President Obama wants America to know: when it comes to Syria, he's listening.
While laying out his case for U.S. military action against Syria during his prime time address on Tuesday night, the commander-in-chief directly answered questions he was asked in letters from people around the country.
Obama showed his awareness of public opinion and acknowledged many Americans’ reluctance to engage in another war.
He started by talking about one man who wrote that the country is still recovering from our involvement in Iraq. Another veteran, Obama said, “Put it more bluntly: this nation is sick and tired of war.”
The president said his answer was “simple” -- that he wouldn't put American boots on the ground and that any military action wouldn't be open-ended like Iraq or Afghanistan. “This would be a targeted strike to achieve a clear objective, deterring the use of chemical weapons and degrading Assad’s capabilities,” said Obama.
Obama said others asked him if it’s worth military strikes even if American doesn't take out Syrian President Bashar al-Assad. The president insisted that “even a limited strike will send a message to Assad that no other nation can deliver.”
Other questions were about the possibilities of retaliation if the U.S. acts. Obama insisted that the “Assad regime does not have the ability to seriously threaten our military…Neither Assad nor his allies have any interest in escalation that would lead to his demise.”
Finally, Obama said “many” Americans have asked why he doesn't leave the task of intervention to other countries. “As several people wrote to me, we should not be the world’s policeman.”
The president said he agreed, and while he prefers peaceful solutions (and would give diplomacy a chance), the last two years of attempted negotiations did not work.
Obama said that there have been encouraging signs over the past few days, including Syria admitting it had chemical weapons and the Russians putting forth a proposal to disarm the Middle Eastern country. The president insisted that the hopeful moves were a direct result of the threaten of U.S. military action.
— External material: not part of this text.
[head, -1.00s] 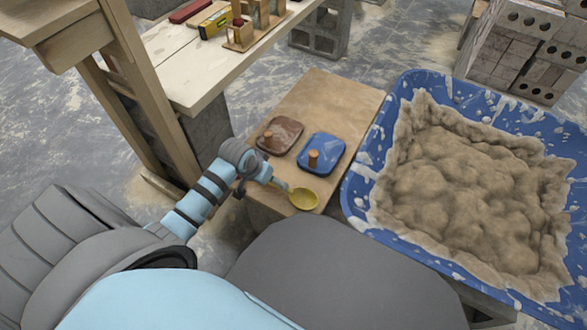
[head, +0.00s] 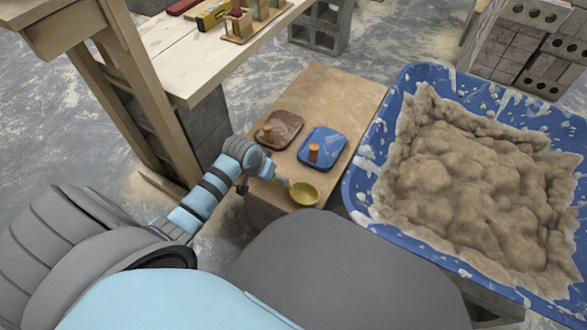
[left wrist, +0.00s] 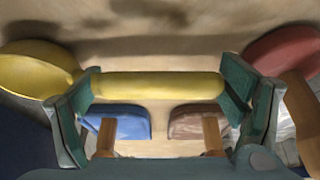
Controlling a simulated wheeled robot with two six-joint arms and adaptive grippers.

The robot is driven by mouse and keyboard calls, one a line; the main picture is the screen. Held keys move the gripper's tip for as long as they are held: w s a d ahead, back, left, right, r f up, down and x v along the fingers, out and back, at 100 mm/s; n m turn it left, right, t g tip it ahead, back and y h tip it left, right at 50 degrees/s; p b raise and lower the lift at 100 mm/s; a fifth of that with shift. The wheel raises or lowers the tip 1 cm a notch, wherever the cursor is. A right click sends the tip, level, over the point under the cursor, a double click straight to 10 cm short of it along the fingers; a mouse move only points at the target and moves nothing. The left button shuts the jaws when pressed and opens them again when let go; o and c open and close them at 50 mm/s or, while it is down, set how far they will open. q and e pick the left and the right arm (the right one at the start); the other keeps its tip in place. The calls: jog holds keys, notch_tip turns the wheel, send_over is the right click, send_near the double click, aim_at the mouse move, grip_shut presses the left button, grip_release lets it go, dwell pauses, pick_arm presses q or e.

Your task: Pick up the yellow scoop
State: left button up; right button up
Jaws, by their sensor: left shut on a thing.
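The yellow scoop (head: 304,193) is at the near end of the wooden board, its round bowl to the right of my left gripper (head: 273,176). In the left wrist view its yellow handle (left wrist: 158,86) lies across between both green-grey fingers of the left gripper (left wrist: 160,90), which is shut on it. The bowl (left wrist: 36,68) sticks out to the left there. I cannot tell whether the scoop touches the board. My right gripper is not in view.
Brown (head: 281,129) and blue (head: 323,147) square plates with wooden knobs lie on the board (head: 325,90) beyond the scoop. A blue tub (head: 357,190) of mortar (head: 470,180) stands on the right. A wooden bench (head: 185,65) with tools stands at the back left.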

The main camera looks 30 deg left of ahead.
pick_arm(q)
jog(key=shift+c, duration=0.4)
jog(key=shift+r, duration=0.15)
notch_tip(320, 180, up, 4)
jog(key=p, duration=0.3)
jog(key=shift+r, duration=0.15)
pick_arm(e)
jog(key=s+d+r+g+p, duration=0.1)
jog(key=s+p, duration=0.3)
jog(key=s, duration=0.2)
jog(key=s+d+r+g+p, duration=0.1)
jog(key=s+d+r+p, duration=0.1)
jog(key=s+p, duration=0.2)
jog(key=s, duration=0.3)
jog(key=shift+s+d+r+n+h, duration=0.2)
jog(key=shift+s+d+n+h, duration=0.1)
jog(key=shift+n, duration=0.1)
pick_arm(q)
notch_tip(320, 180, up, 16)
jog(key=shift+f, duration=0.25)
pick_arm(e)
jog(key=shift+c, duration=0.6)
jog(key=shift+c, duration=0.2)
“America is not the world’s policeman,” he said toward the end of his speech. “Terrible things happen across the globe, and it is beyond our means to right every wrong, but when with modest effort and risk we can stop children from being gassed to death and thereby make our own children safer over the long run, I believe we should act.”
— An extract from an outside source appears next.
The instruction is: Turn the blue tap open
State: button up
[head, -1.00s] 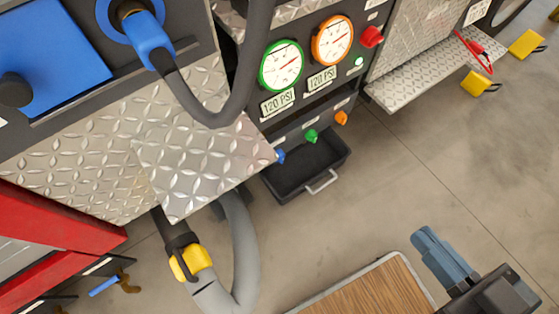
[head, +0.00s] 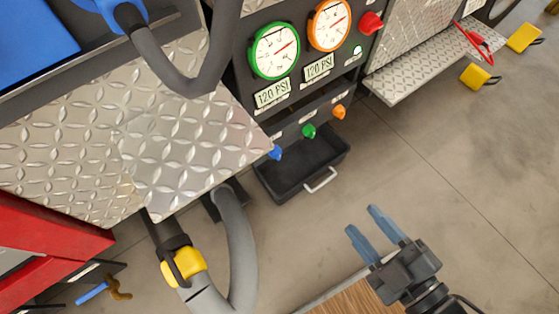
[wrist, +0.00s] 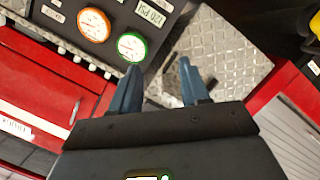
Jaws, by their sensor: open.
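The blue tap (head: 276,153) is a small blue knob at the left end of a row of taps low on the dark pump panel. It sits just right of the metal tread-plate ledge's corner. A green tap (head: 309,131) and an orange tap (head: 339,112) follow to its right. My gripper (head: 363,220) is open and empty, right of and lower in the picture than the blue tap, clearly apart from it. In the wrist view, the open blue fingers (wrist: 158,68) point toward the panel and tread plate. I cannot make out the blue tap there.
A black tray (head: 305,170) with a light handle sits under the taps. The tread-plate ledge (head: 190,150) juts out left of the blue tap. A grey hose (head: 237,250) with a yellow coupling hangs below it. A wood-topped surface (head: 345,298) lies below my gripper. Open floor lies right.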

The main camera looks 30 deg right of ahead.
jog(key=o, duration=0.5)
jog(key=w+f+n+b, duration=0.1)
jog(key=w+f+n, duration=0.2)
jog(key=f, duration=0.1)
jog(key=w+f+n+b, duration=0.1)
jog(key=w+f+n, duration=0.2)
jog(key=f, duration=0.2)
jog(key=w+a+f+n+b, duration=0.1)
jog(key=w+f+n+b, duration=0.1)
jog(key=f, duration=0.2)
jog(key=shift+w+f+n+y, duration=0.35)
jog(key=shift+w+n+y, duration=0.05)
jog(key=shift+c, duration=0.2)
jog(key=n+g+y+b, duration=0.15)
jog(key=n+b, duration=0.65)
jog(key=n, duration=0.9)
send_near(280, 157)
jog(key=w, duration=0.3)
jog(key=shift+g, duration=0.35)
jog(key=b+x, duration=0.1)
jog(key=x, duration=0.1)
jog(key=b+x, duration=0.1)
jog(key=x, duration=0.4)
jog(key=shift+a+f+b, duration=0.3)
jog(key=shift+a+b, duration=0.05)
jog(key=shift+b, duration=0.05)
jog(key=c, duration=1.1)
President Obama has made a point during his tenure to read letters from citizens. In his first week as president, he asked staffers to choose 10 letters a day from constituents across the country for him to read.
He told Us Weekly last year for a piece called “25 things you don’t know about me” that he’s continued the tradition. “This is important to me because it helps remind me of the people I’m fighting for on a daily basis,” he said.